Yes, it's all very well that Tom is a work colleague and your 'best' friend, but Adam is the man who is your world and who, going by the opening paragraph of your post, you will quite likely marry one day. Make your relationship with Adam your priority because he's the partner you love and therefore, he's the one you should be committed to 100%.
oh dear, he sounds rather controlling. I don't think anyone has a right to tell you who you can and can't be friends with, that sounds a bit much and rather childish and insecure to say the least.
if you are toms friend and he is separate to you other friends ok, so what? we all have different friends that make different parts of us feel connected. it's not a crime. and it sounds quite healthy to have other friends. what is the problem with having a friend that's fun.
you've explained that you were unhappy and tom has addressed that in a mature way, he cares about you so I'm not sure why there should really be an issue, and it doesnt sound like something that you should be having endless arguments about.
your boyfriend is feeling jealous and threatened, nothing more than that!
the events that happened (in he past) with tom also sound childish and unfortunately your reaction to block him I'm afraid were also rather childish, but the good thing is that you and tom have got over it and it is the present that you should be looking towards.
and as a result of actually "talking" (not blocking like a child) you and tom are still friends, and are now close as you say, and that's a good thing.
I don't think adam is looking out for you! he is just exerting his power over a situation that he feels extremely threatened and jealous over, but he isn't seeing or seeming to care that it is making you so unhappy. (doesn't sound very balanced, mature or that loving I'm afraid ) do you want to marry someone who is so fixed and "obsessed" in his own way against someone who he doesn't actually know!!!!! what happens when he doesn't like another of your friends or something that you've bought or venue you really enjoy.

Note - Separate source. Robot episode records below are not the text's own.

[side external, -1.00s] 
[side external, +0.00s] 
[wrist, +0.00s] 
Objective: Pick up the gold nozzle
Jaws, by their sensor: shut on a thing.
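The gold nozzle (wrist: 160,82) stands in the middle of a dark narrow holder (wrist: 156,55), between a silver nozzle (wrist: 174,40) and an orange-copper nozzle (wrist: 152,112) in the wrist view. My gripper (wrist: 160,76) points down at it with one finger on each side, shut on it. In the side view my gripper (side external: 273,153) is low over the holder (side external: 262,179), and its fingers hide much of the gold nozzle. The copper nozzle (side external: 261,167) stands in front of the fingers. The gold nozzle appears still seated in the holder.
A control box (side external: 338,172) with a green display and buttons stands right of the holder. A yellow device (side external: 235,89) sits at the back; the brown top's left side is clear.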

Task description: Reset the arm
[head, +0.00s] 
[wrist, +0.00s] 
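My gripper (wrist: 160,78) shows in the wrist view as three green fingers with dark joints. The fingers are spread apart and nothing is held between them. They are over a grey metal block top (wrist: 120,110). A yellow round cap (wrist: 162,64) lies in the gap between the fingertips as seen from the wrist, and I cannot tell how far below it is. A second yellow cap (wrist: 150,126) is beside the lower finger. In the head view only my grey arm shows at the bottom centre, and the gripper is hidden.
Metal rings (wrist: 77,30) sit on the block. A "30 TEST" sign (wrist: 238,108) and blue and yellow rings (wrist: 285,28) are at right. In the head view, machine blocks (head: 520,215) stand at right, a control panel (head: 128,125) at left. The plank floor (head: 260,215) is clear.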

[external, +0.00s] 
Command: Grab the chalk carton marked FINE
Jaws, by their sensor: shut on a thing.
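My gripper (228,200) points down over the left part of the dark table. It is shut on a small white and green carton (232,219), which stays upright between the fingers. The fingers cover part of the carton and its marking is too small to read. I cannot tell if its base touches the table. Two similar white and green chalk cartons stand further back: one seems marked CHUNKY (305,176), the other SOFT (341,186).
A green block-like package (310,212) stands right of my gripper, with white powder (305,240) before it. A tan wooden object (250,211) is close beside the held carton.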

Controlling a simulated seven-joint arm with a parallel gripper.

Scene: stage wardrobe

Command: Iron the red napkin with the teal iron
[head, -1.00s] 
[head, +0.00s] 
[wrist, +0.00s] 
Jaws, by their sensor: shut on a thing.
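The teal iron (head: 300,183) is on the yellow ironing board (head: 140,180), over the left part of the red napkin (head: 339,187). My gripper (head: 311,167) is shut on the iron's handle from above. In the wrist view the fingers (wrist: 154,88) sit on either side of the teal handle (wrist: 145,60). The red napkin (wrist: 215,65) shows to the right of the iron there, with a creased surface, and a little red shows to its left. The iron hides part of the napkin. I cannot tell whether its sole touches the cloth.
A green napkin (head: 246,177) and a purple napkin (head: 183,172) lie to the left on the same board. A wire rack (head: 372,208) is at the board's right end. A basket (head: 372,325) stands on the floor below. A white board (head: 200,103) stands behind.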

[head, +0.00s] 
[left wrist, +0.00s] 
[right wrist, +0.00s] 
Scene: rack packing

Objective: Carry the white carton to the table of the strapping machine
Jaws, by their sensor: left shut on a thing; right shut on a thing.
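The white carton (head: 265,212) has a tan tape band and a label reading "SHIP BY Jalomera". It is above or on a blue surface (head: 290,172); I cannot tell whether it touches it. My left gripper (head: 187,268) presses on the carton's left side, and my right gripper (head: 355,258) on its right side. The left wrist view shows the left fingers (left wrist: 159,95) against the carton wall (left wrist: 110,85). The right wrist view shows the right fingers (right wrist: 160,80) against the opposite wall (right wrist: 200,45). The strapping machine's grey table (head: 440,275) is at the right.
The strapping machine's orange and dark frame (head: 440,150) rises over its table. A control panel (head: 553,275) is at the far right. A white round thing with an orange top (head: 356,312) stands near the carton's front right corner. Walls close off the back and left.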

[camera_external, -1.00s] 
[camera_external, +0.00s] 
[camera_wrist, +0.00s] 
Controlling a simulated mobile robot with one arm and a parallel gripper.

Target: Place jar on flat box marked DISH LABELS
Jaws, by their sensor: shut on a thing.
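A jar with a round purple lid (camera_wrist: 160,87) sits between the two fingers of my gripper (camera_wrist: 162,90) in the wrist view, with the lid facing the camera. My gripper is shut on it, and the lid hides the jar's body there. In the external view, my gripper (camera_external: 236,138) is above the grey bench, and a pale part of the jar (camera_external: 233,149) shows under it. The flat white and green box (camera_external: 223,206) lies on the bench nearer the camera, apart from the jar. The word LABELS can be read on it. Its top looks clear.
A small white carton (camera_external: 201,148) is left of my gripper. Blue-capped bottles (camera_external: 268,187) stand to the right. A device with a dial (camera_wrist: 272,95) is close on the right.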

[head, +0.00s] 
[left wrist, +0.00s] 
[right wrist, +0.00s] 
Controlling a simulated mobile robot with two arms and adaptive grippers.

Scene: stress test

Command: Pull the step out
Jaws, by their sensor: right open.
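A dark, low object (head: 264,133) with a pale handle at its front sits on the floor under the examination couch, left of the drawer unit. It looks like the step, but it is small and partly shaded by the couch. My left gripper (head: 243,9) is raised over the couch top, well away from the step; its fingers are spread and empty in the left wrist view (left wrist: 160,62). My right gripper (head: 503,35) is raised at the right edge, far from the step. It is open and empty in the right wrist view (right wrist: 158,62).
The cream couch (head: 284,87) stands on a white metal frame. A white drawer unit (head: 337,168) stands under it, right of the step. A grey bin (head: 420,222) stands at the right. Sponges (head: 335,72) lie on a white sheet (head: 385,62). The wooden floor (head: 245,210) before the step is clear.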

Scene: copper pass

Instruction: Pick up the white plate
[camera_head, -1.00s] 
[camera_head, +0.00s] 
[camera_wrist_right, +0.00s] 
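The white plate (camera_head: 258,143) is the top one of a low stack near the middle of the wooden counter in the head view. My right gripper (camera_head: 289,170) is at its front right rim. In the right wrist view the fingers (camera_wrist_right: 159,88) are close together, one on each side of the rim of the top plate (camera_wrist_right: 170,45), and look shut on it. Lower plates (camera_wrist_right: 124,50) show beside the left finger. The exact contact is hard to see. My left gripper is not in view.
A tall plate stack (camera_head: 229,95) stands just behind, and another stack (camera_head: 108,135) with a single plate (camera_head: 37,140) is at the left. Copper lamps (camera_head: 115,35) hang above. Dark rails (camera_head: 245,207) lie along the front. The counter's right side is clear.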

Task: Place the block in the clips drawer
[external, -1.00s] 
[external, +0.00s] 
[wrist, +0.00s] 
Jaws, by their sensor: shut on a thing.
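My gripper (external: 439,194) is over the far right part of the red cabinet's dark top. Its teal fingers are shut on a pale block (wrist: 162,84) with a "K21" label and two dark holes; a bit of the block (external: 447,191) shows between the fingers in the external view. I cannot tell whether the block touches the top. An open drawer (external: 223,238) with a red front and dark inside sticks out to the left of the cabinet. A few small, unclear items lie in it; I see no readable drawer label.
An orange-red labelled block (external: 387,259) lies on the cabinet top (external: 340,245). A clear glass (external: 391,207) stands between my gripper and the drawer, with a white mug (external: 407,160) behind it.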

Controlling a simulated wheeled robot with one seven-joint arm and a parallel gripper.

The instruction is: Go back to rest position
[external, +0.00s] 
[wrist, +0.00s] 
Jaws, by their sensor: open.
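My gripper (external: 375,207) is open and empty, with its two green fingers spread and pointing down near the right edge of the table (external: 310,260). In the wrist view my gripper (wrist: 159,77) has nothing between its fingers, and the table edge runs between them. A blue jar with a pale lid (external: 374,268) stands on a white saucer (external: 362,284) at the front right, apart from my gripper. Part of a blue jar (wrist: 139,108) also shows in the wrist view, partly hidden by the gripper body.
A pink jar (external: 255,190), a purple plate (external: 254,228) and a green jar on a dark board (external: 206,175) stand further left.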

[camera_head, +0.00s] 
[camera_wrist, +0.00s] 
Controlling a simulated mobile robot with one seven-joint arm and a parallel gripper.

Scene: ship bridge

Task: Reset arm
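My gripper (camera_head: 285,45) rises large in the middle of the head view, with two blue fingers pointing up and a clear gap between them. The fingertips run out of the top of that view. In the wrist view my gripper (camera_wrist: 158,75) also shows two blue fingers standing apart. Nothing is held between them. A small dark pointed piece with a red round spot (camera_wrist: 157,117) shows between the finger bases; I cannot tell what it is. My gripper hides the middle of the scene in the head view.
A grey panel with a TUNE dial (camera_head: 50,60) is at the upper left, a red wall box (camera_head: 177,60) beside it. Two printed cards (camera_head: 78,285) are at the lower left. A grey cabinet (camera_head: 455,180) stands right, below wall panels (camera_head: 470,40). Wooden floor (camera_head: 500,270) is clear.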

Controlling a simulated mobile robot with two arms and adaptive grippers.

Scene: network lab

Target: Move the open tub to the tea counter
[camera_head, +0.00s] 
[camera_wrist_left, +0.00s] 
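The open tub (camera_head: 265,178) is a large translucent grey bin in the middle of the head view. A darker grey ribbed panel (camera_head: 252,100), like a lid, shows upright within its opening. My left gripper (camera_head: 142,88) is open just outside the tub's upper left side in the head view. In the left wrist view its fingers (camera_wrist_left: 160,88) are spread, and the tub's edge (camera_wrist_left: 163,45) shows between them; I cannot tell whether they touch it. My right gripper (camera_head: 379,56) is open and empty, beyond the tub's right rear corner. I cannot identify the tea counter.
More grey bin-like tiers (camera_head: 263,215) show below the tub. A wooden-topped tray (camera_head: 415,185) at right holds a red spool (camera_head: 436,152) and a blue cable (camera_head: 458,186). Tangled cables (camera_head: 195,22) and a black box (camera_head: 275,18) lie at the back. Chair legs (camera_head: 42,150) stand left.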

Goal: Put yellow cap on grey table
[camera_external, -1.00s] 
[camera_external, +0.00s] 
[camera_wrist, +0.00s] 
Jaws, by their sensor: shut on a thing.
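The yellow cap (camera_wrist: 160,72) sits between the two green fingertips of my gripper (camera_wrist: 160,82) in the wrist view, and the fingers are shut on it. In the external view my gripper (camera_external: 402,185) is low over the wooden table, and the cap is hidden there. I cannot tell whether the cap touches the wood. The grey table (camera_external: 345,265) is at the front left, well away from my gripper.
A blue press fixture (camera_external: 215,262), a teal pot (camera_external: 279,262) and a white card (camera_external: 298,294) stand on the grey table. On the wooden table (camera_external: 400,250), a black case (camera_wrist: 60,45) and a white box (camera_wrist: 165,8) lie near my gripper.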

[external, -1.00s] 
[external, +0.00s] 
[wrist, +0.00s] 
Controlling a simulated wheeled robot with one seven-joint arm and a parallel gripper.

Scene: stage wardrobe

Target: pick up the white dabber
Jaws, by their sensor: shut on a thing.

you are not even married and he seems to have quite a big influence over you in this situation and is denying a part of you that is making you sad already! of course you must do what you want, but me personally I wouldn't even let someone dictate who I can and can't be friends with! it just wouldn't happen, friends are an important part of our lives, and you work with him so its even more important to be around good people there.
maybe there is another agenda going on here with adam? sad if that is true, but do you have any other gay male friends he knows? what does he think is going to happen!!!!! realistically!!!
how does adam KNOW tom is "dangerous"! again that is another manipulative, potentially very slanderous, sly, persuasive, and nasty personal attack on someone's unknown character.
I wouldn't even bother wasting my time or thoughts trying to get them to meet up. that isn't fair to tom to be honest! why would tom want to meet such a person like that anyway.
do yourself a favour and tell adam that you are your own person and you are old enough to choose your own friends whether he likes it or not.
if tom does turn out to be dangerous (locking you out of your home again for another 5 mins ;)then you have every right to go running into adams arms and to the nearest police station, but let's be frank. this Is a situation about adults and trust. if you don't have trust in a relationship now when you need it, do you really have a good enough solid relationship base for a marriage?!
I suspect your friends are staying silent because in their hearts they might actually see no harm in tom but are frightened to upset your boyfriend if there are a lot of mutual backslapping and socialising going on.but if that is the case, their weakness isn't helping you to find happiness either which is a shame, friends surely should be able to help see the truth of things shouldn't they.
do you tell your friends who they can hang out with, do you tell your parents or neighbours who you think is right for their social needs? do you know that adam isn't dangerous, imm sure he's not at all but you see what I'm saying here. you know tom and you like him (these are facts, not spurious nonsense and trouble making).
I don't really agree with the whole your partner view that quite a lot on forums often say (i respect it workd for them and that's fine, but it should be a joint mutually respectful agreement with the couple concerned, not somehting that should be a rule for everyone alive). but I respect if it works for them and they are happy with that, me? no way. you have to talk, love and compromise not set rules in stone for everything you don't care for, fear or are not sure of.
i don't believe a partner should only ever be a persons sole reference point and what they say and want should always be obeyed at all costs, control if its not making another happy and builds can become a problem in a relationship, especially if no one close can offer support or wants to take sides.
I'm not sure it would be wise to keep saying too much about tom if adam cant handle it, but again you are only forced to lie because trust is missing on this issue!!!
why not rather than being persuaded to look into toms character, try looking a little closer at adams character and see if there is some nasty little agenda or side to him that you don't actually know or want enough in your future. hopefully you wont find anything, but if being looked over for tom is good enough for adam, then maybe you looking over adam in the sam suspicious say is also a fair rule, and see how adam likes the intrusion!!!!
stand up for yourself now before you unknowingly marry someone who could create the boundaries for your happiness based on what he deems fit or appropriate for his needs, and for what appears to right now rather childish and undeniably insecure.
don't make yourself unhappy anymore, there is no need to, just enjoy tom the way he is regardless of your insecure lover. if you have trust there is no issue!